Microsoft has promised not to sue those who develop implementations of its C# language and Common Language Infrastructure – the heart of .NET.
You might assume that to be good news for Mono, the open source implementation of .NET sponsored by Novell; and I suppose it is, though not in any major way.
The key point here is that Microsoft’s .NET platform goes well beyond what is covered by the promise. ASP.NET, Windows Forms, ADO.NET, Windows Presentation Foundation, Silverlight: all this falls outside. The promise covers only what is standardised by ECMA.
Mono leader Miguel de Icaza is clear about the differences in his post, and says Mono will be split into safe and – presumably – unsafe parts:
In the next few months we will be working towards splitting the jumbo Mono source code that includes ECMA + A lot more into two separate source code distributions. One will be ECMA, the other will contain our implementation of ASP.NET, ADO.NET, Winforms and others.

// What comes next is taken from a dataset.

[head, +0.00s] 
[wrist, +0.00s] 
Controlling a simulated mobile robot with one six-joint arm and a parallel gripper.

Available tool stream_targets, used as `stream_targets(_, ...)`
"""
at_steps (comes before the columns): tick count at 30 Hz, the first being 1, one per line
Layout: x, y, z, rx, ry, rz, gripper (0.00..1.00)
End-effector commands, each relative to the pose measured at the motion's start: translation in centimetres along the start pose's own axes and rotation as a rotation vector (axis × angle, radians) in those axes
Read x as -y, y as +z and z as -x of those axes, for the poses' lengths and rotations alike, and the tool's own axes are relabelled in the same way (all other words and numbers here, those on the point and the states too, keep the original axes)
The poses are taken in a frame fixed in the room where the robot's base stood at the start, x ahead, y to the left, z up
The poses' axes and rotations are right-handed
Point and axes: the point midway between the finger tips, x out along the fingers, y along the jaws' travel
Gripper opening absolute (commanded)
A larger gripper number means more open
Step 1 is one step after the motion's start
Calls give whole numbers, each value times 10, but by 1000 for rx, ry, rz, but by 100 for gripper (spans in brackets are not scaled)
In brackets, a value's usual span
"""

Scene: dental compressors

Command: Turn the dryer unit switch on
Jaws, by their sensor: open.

A good thing? Well, it could help promote the core of Mono in the open source community, which is wary. Open source champion Richard Stallman recently stirred up debate on the subject by proclaiming C# dangerous, in what has become a somewhat perplexing post:
It is dangerous to depend on C#, so we need to discourage its use. … The problem is not unique to Mono; any free implementation of C# would raise the same issue. The danger is that Microsoft is probably planning to force all free C# implementations underground some day using software patents.
he says (and is unlikely to be comforted by Microsoft’s recent moves), though he adds:
This is not to say that implementing C# is a bad thing. Free C# implementations permit users to run their C# programs on free platforms, which is good. (The GNU Project has an implementation of C# also, called Portable.NET.) Ideally we want to provide free implementations for all languages that programmers have used.
Confusing. Still, it’s a valid and important question. Is Mono safe to use?
I have been asking myself this for many years; and have asked Microsoft about it on a number of occasions with no clear answer. However, to me the breakthrough came when Moonlight was announced, an implementation of Silverlight for Linux for which Microsoft has partnered with Mono. The dual significance is first, that Microsoft is working with Mono; and second, that it shows how Microsoft has realised that overall Mono is more a benefit than a threat to its platform.
Action against Mono now seems less likely than ever. That opinion is not based on legal knowledge, but on the business & PR case.
Nevertheless, there could be limits. Stallman’s recent statement was provoked by discussions over whether Mono should be part of the default Debian install. It is not; but it is rising higher on the list of packages that are likely to be installed sooner rather than later by users, because Mono applications are growing in number.
On the server, Mono’s implementation of ASP.NET is now rather good. I’m using it on ITWriting.com for a Silverlight demo. I’ve been impressed by its compatibility with Visual Studio, though I’ve also found it increasing resource usage more than I would like. I’m using what is now an old version though, so I expect this to improve.
The cost savings in using Linux+Mono rather than Windows+ASP.NET are significant, which implies that the potential cost to Microsoft is significant too. It’s only a potential cost, because frankly the official platform is still less risky for a commercial deployment, from a technical rather than legal perspective. Mono is currently more likely to attract free or hobbyist users; but that could change. If Microsoft saw server license sales bleeding away because of Mono, my guess is that there would be rumbles.
What then of de Icaza’s move to separate Mono into safe and unsafe parts? I see the sense of it, but wonder if it could be counter-productive. While Mono is, errm, monolithic, Microsoft cannot take action against the unsafe parts without also blocking the safe parts. After the split, it will be easier for Microsoft to agitate about the pieces of Mono which might (or might not; I’m no lawyer) infringe its rights.
It still strikes me as unlikely that Microsoft would risk full-on legal action against its partner and against what is now a significant part of its platform story. However, I doubt we will get any further comfort from the company, beyond what it has already given.
*updated to acknowledge that Silverlight and WPF are covered by the open spec promise – see links in the comments.